Extract each line containing the string "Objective".

=======

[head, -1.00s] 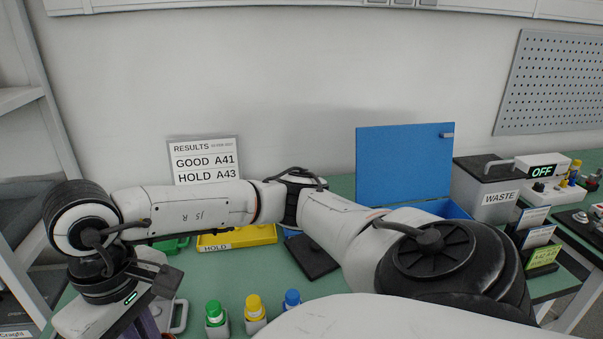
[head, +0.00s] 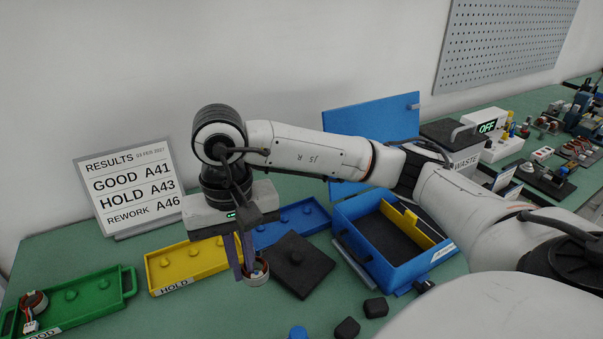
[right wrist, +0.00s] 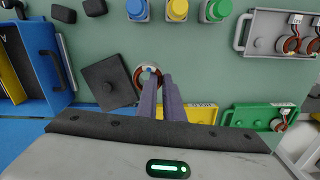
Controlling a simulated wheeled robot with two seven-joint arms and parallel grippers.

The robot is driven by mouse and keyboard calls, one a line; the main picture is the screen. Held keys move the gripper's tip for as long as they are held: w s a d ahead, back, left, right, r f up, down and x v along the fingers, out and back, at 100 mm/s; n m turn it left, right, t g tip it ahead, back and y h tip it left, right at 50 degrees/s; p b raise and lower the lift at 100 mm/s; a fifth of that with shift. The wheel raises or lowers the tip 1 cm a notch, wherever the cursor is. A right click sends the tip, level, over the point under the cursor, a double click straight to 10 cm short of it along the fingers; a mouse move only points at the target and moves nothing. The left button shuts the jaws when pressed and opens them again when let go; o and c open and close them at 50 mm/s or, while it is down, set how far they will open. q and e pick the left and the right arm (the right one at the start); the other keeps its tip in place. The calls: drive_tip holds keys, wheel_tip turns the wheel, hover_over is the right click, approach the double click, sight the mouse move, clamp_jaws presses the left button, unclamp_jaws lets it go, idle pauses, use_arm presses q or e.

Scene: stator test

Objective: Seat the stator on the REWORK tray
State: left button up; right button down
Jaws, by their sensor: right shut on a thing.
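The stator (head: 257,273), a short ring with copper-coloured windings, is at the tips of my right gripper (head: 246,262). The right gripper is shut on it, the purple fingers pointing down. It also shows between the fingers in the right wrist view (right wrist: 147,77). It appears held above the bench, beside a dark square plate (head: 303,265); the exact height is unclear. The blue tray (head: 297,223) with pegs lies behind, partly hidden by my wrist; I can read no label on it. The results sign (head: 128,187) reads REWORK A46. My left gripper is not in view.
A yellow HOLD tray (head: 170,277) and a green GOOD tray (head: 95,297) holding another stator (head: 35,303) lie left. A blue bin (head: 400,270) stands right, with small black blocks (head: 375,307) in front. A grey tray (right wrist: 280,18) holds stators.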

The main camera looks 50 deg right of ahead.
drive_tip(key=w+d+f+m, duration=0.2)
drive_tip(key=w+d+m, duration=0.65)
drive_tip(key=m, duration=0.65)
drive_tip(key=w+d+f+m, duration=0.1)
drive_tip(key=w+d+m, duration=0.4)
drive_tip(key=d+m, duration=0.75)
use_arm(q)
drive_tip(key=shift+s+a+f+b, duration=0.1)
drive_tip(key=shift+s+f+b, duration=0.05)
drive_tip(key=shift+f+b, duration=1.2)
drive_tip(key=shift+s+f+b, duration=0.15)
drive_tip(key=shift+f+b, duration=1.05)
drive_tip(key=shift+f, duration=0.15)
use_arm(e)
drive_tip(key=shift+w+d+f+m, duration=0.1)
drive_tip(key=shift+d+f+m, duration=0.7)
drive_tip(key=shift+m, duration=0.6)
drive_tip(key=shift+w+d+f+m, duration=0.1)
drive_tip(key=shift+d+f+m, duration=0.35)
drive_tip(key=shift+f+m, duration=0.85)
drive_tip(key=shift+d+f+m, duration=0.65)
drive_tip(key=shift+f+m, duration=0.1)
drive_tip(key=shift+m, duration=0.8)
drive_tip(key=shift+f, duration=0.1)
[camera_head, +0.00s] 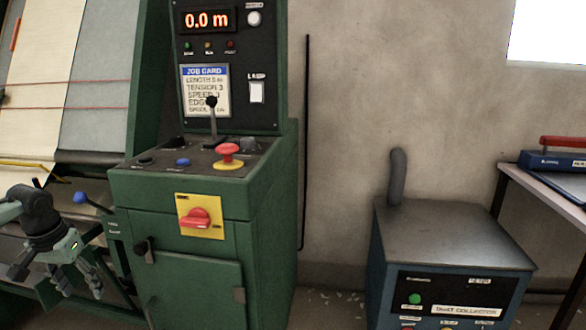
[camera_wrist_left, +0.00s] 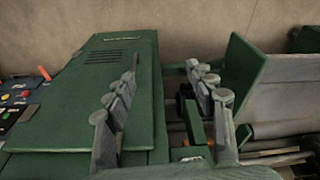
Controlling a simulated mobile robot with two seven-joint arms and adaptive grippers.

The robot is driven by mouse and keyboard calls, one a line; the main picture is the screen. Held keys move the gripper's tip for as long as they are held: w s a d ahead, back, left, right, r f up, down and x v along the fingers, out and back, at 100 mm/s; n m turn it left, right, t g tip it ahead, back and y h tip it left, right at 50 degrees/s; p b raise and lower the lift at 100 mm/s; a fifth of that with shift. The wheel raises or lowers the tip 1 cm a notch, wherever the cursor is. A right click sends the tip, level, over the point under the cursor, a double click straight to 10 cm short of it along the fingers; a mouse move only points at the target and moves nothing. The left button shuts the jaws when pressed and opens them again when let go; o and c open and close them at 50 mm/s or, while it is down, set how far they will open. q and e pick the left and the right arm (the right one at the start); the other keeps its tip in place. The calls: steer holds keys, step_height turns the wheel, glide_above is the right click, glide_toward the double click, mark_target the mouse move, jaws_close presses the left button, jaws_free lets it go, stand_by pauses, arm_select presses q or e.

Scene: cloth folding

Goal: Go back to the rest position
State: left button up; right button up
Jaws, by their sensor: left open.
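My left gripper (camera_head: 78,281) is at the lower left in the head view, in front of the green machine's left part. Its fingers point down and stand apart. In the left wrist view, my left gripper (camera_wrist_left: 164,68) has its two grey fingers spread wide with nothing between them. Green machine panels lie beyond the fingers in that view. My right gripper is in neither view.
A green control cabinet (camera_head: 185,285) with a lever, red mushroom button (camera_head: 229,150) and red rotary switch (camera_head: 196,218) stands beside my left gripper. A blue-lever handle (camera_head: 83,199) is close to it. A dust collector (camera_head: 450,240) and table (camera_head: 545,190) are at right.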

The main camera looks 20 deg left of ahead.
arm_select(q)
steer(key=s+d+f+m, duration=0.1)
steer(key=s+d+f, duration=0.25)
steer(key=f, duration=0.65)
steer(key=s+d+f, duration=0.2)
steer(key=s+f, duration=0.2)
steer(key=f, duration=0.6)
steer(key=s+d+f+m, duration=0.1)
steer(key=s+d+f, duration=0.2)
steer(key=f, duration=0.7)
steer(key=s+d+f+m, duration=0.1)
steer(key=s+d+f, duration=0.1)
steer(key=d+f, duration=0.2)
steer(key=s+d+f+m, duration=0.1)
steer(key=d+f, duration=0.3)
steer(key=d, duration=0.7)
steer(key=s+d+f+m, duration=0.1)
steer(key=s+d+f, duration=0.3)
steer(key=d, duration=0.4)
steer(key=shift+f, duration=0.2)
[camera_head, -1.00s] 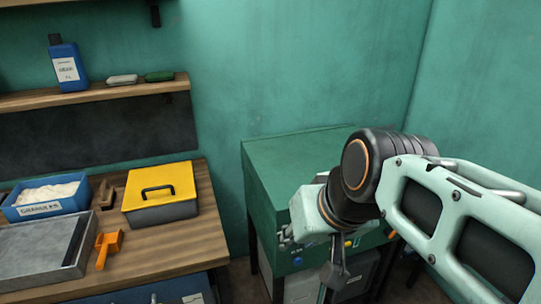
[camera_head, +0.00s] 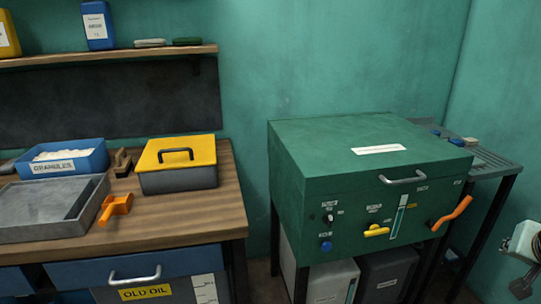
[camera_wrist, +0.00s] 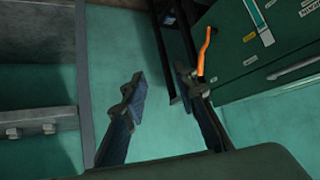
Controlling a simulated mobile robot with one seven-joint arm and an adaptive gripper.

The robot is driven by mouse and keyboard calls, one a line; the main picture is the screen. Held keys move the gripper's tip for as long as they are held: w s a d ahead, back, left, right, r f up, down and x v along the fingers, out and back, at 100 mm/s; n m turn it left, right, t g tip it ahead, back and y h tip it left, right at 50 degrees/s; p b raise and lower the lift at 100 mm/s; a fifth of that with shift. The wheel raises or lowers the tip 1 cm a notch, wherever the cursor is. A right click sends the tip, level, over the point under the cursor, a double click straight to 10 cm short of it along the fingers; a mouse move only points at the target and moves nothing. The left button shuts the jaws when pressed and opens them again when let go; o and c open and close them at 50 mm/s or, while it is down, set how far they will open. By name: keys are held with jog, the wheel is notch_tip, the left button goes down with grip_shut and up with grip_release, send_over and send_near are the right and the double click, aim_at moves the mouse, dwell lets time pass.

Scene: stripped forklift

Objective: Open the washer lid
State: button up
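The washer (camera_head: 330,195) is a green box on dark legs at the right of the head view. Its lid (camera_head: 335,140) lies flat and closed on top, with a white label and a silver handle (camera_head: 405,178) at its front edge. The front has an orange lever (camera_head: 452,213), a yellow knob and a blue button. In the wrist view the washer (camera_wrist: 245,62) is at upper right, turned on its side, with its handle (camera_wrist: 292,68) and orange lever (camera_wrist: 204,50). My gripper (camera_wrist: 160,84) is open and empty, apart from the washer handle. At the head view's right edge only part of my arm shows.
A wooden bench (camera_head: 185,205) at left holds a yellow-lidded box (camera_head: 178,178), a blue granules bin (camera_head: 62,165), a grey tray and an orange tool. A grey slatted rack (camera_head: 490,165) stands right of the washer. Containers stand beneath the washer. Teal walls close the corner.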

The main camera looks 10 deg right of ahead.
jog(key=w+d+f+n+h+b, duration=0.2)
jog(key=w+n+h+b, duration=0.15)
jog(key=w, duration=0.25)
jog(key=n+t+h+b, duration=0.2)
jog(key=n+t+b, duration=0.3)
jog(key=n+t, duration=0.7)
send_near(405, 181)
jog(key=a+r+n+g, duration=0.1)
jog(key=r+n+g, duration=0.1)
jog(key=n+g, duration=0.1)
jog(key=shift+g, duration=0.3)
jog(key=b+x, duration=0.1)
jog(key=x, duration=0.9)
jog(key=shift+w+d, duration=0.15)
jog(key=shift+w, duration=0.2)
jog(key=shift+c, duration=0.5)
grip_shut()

=======

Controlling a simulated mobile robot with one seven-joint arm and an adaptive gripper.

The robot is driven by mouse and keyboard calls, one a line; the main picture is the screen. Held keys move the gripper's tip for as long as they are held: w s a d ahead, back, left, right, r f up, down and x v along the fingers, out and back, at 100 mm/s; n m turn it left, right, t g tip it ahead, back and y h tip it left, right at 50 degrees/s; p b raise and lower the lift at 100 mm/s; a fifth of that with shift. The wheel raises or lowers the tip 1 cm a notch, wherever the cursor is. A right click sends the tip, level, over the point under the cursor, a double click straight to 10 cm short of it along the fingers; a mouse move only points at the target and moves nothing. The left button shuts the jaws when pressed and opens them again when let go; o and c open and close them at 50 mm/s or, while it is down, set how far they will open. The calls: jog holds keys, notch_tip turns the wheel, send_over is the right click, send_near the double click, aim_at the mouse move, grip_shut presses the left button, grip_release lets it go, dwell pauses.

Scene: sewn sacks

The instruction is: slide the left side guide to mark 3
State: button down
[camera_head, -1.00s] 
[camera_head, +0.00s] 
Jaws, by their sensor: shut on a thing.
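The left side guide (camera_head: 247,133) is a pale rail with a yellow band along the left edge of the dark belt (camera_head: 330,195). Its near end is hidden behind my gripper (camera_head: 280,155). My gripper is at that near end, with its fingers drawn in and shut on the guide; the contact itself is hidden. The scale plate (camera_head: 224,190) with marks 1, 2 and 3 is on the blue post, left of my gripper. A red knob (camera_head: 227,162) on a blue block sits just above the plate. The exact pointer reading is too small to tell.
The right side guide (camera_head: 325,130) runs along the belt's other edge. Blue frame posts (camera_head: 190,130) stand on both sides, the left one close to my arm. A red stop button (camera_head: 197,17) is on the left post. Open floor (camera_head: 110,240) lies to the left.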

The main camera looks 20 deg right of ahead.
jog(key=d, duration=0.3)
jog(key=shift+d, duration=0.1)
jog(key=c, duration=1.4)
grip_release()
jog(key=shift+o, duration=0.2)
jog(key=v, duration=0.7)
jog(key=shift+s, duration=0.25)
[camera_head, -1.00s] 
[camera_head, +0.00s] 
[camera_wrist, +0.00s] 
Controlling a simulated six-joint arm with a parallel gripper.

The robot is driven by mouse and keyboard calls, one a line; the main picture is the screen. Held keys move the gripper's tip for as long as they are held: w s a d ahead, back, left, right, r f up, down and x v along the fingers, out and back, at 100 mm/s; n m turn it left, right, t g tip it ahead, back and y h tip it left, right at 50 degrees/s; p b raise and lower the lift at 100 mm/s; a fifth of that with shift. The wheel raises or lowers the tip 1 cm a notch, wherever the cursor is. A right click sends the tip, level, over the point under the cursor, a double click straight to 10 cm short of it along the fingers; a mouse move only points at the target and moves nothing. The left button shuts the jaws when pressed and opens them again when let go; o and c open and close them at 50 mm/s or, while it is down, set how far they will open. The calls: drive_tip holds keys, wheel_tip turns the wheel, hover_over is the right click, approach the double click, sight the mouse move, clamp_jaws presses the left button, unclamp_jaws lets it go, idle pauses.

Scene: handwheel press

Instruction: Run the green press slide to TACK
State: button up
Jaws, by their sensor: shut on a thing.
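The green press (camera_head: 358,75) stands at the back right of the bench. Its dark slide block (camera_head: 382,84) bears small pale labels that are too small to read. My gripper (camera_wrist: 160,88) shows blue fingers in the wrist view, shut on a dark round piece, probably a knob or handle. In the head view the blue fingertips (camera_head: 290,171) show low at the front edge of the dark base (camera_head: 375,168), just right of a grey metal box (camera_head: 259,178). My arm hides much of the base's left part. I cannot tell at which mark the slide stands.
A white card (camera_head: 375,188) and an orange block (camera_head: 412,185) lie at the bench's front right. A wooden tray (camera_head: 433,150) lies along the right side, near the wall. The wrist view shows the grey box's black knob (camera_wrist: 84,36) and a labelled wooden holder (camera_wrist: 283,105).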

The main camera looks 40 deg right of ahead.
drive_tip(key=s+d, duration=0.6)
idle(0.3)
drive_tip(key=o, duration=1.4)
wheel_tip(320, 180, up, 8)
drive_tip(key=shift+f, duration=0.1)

=======

Exercise solution
Objective: Seat the stator on the REWORK tray
Objective: Open the washer lid

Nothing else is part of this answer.